By Curt Wagner, @ShowPatrol
7:52 PM CST, January 17, 2013
Poor Virginia Welch. In "Prosecuting Casey Anthony" (7 p.m. Jan. 19, Lifetime; 2 stars out of 4), not only does she have the thankless task of playing "the most hated woman in America," but she has to do so with barely any dialogue.
Welch cries a lot, but that's about it. Needless to say, the Lifetime film does not allow viewers to get to know Casey Anthony, the single mother accused of killing her 2-year-old daughter, Caylee. Instead, it presents a lopsided view of Anthony's 2011 Florida trial that's based on Assistant State's Attorney Jeff Ashton's book, "Imperfect Justice."
For those of you not familiar with the case, here's a quick recap. Caylee was reported missing in 2008, sparking national interest in the story. Fueled by media attention, the public loathed Casey, viewing her as a party girl who seemed uninterested in her daughter's welfare and who lied repeatedly to the police. The country was shocked when, after less than 11 hours of deliberation, the jury acquitted her of all the serious charges. Having been found guilty of only four misdemeanors, Anthony was set free.
Rob Lowe, fresh off his appearance as the now convicted Illinois wife killer in Lifetime's "Drew Peterson: Untouchable," plays Ashton, who seems little too sure of himself and his case as he squares off against Anthony's attorney, Jose Baez (Oscar Nunez). "When I get done with her, she's going to be the most hated woman in America," he says.

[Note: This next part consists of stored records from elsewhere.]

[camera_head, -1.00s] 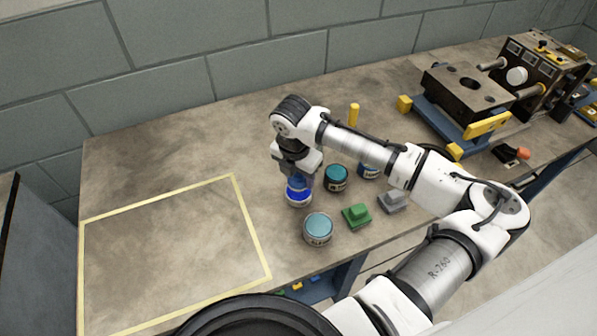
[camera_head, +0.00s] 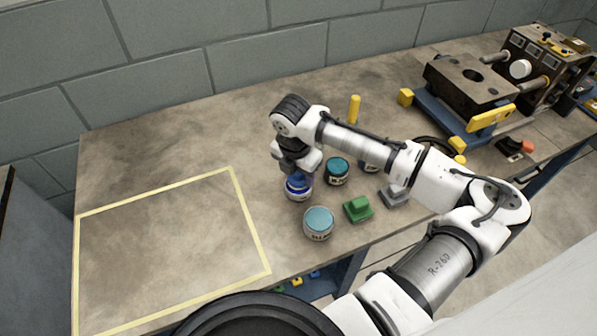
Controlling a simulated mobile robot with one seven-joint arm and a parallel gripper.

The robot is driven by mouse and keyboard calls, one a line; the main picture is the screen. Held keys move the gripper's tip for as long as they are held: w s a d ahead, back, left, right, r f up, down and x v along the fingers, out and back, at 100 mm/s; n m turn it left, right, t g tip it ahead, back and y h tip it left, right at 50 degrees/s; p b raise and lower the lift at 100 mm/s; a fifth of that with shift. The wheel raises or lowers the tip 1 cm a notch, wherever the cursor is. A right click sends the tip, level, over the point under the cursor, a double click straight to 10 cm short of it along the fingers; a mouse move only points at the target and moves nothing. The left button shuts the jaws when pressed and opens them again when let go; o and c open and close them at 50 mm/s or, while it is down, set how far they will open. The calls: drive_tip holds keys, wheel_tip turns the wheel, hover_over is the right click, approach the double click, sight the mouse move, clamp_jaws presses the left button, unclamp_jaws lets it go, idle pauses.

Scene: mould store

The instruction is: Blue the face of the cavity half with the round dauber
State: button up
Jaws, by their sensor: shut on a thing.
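My gripper (camera_head: 297,169) points down over an open pot with blue in it (camera_head: 299,190), close above or inside its mouth. It is shut on a mostly hidden thing, a blue bit of which shows below the jaws; it appears to be the round dauber, but its shape cannot be made out. At the right, a dark steel mould block (camera_head: 461,88) with a round hole in its top sits on a blue base. A second mould part (camera_head: 528,62) with a white disc stands beyond it, joined by bright pins. I cannot tell which is the cavity half.
A teal-topped tin (camera_head: 319,224), a darker teal tin (camera_head: 337,172) and another partly hidden tin stand near my gripper. A green handled block (camera_head: 358,208) and a grey one (camera_head: 394,195) lie beside them. A yellow post (camera_head: 354,109) stands behind. The yellow-taped area (camera_head: 165,190) is empty.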

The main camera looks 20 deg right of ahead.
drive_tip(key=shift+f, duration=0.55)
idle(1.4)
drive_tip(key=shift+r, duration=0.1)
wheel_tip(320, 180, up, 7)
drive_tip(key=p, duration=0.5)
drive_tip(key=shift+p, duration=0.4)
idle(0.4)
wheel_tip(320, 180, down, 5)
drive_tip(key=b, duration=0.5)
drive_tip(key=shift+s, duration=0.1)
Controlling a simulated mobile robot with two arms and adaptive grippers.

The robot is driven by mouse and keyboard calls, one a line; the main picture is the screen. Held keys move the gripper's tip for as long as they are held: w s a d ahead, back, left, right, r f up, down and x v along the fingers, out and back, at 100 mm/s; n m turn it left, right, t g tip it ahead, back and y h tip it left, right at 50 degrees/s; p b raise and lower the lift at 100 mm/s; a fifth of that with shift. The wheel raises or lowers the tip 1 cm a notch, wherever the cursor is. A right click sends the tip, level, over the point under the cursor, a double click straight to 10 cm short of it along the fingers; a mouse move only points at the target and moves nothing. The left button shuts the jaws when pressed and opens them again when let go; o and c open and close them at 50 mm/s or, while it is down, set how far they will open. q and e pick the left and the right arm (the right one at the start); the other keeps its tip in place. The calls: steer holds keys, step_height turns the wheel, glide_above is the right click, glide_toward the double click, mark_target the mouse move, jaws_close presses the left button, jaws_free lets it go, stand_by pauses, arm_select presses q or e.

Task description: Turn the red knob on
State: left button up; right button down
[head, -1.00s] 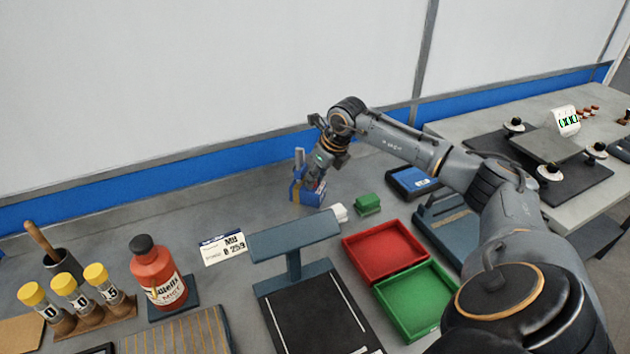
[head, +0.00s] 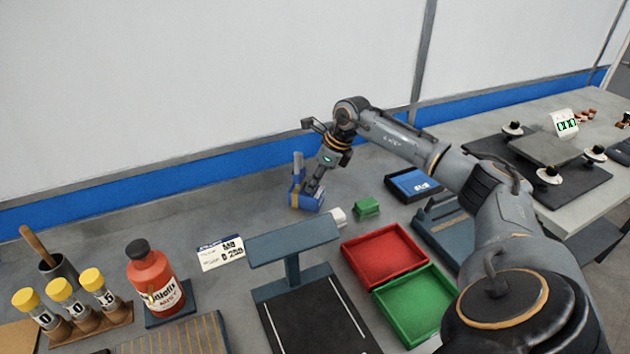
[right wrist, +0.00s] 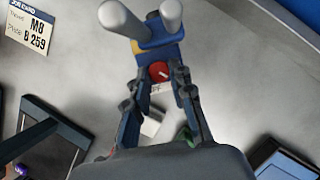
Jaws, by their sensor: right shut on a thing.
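The red knob (right wrist: 158,71) shows in the right wrist view as a red disc with a white mark, on the face of a small blue device (right wrist: 165,48). In the head view the blue device (head: 309,203) stands on the bench near the back wall, and the knob is hidden. My right gripper (right wrist: 159,74) has one fingertip on each side of the knob and is shut on it. In the head view my right gripper (head: 312,188) reaches down to the device from the right. My left gripper is in neither view.
A white block (head: 339,216) and a green block (head: 367,207) lie close to the device. A red tray (head: 384,253), a green tray (head: 416,303) and a T-shaped stand (head: 292,240) are nearer. The bench left of the device is mostly clear.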

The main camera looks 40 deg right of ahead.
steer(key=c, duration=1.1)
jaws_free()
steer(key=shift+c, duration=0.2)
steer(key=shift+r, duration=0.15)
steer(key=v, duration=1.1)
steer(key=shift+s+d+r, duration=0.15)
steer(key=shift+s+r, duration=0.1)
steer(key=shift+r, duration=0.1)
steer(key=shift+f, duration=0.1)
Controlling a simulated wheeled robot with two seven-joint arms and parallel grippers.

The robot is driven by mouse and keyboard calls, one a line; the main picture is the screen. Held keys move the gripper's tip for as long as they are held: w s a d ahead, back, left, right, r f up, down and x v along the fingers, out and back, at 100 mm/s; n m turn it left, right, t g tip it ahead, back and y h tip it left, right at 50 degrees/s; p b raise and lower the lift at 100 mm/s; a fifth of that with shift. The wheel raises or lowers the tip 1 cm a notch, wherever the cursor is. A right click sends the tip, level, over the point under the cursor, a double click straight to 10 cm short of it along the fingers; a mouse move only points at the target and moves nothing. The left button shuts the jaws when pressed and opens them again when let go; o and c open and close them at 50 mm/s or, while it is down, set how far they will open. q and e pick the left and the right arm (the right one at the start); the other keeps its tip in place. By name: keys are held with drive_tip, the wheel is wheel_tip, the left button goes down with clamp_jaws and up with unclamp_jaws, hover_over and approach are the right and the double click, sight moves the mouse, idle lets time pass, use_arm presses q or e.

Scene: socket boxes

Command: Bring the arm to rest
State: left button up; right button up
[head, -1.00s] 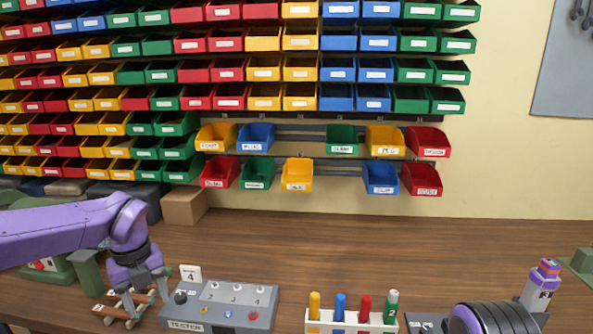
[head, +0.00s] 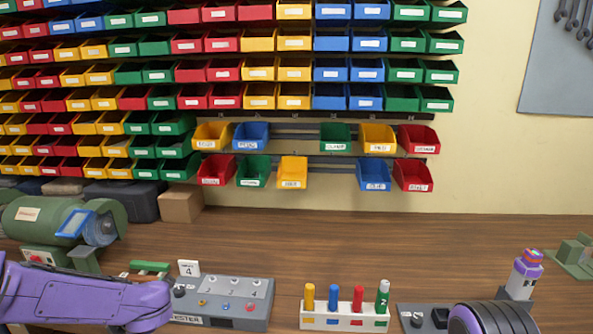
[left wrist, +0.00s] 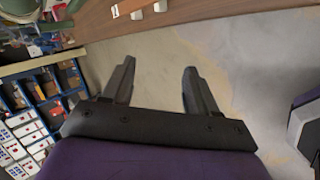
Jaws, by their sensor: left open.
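My left arm, purple, comes in from the lower left in the head view and crosses low in front of the grey tester box (head: 240,292). Its gripper is below the picture edge there. In the left wrist view my left gripper (left wrist: 157,85) is open, with two dark fingers apart and nothing between them. Below it is the pale floor (left wrist: 150,50), and the bench edge (left wrist: 200,14) runs along the top. My right gripper is not in view.
A green grinder (head: 50,220) stands at the left of the bench. A marker rack (head: 345,318) stands right of the tester. Wall bins fill the back. A blue shelf unit with small boxes (left wrist: 30,130) is left of the gripper.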

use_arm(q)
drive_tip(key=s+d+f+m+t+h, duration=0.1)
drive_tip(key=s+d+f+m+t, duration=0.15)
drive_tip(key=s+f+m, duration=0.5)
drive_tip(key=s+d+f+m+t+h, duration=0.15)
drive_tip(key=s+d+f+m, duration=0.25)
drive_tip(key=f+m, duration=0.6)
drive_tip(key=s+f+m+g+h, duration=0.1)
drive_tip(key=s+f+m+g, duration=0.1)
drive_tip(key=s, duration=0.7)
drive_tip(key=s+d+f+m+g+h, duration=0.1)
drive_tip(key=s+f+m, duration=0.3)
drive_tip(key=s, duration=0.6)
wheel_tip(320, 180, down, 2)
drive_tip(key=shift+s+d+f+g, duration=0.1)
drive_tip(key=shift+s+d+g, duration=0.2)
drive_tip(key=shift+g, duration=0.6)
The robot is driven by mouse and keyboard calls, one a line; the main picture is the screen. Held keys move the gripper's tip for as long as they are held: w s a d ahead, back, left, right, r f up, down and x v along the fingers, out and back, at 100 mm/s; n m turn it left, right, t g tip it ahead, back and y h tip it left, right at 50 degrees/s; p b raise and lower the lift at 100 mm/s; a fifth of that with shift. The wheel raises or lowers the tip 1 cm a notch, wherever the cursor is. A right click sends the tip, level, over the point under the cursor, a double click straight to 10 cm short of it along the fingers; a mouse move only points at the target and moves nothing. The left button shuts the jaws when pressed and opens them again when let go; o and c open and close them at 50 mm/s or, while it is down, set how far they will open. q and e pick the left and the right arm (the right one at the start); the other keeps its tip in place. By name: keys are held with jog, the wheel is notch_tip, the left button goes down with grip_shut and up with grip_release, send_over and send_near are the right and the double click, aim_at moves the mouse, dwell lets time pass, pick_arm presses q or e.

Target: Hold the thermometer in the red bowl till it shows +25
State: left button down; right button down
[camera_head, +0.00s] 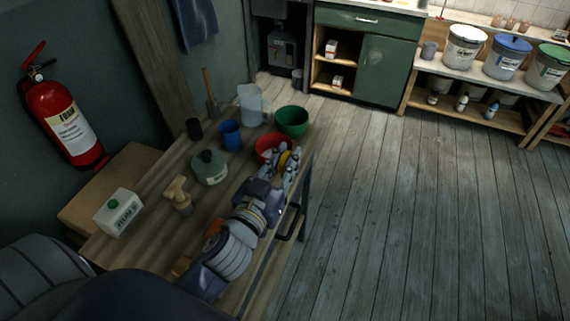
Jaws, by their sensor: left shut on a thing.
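The red bowl (264,147) stands on the wooden workbench, near its right edge and just in front of the green bowl. My left gripper (288,163) is at the near right side of the red bowl, its fingers by the rim. It is shut on a small yellow thing (284,158) that appears to be the thermometer, mostly hidden by the fingers. No reading can be made out. I cannot tell whether its tip is inside the bowl. My right gripper is not in view.
A brush (178,194) and white carton (119,213) are nearer. The floor on the right is clear.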

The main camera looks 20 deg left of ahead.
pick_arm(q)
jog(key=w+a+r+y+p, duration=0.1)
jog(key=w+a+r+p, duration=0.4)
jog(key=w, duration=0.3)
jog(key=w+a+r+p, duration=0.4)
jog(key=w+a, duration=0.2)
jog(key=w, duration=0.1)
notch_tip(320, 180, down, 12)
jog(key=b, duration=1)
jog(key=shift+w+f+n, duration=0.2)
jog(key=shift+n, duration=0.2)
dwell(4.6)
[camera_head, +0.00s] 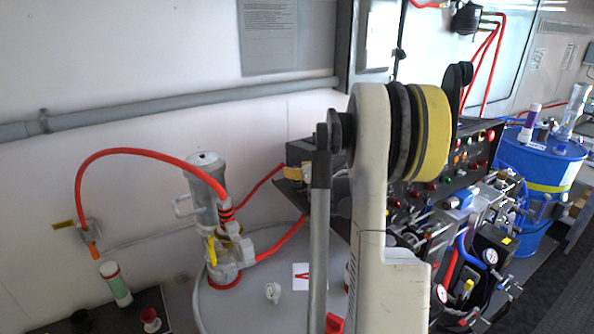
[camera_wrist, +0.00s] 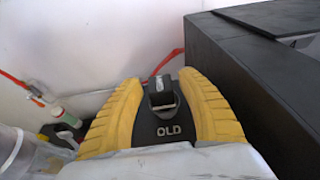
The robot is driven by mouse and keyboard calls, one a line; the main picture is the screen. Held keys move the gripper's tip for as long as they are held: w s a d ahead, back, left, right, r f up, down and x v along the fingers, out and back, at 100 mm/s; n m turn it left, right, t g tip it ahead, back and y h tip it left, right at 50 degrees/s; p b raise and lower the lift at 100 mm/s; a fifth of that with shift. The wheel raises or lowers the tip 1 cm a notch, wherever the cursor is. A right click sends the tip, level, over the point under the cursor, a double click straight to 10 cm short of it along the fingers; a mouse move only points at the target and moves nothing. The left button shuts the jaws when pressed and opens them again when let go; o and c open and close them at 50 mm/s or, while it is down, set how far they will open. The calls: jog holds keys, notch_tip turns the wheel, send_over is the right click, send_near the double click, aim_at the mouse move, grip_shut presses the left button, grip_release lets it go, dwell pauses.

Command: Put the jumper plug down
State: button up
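In the wrist view, the two yellow fingers of my gripper (camera_wrist: 165,92) stand apart. Between them is a small black piece with a pale grey band (camera_wrist: 162,98), which looks like the jumper plug. Dark surface shows on both sides of it, and neither finger visibly touches it. In the head view my arm stands in front of the console, and the plug cannot be made out.
The black console (camera_head: 470,150) with coloured buttons is right of my gripper; its box side (camera_wrist: 255,75) is close in the wrist view. A grey cylinder with a red hose (camera_head: 203,195) stands on a round grey table (camera_head: 235,310). A blue drum (camera_head: 540,165) is far right.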

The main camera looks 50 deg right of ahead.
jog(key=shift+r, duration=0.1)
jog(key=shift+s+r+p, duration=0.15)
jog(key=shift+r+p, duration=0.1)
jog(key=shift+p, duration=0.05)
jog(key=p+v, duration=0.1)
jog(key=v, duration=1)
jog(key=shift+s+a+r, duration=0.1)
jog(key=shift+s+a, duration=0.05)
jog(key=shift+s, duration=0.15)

He does just that, and for much of the film seems to be winning the case. Most of the film is dedicated to laying out all the circumstantial evidence that made Anthony seem so guilty, beginning with the fact that she hadn't reported her daughter missing even after 31 days. It's not until about 90 minutes in, when braying cable newsies Jane Velez-Mitchell and Nancy Grace (in actual news footage) talk about prosecutorial blunders, that we're shown it isn't the open-and-shut case it should have been.
While "Prosecuting Casey Anthony" does a decent job of re-creating the trial and media frenzy surrounding it, it fails to offer theories as to why the jury didn't convict her of murder. It also doesn't suggest that Ashton, so convinced of Casey's guilt himself, might have messed up.
The film dramatizes a TV interview with Ashton in which a reporter asks him what went wrong with the case. "You mean other than the verdict?" he responds. "Not a thing."
Hearing that controversial verdict again will no doubt bring up the same outrage people felt the first time they heard it. But it won't make them feel any better.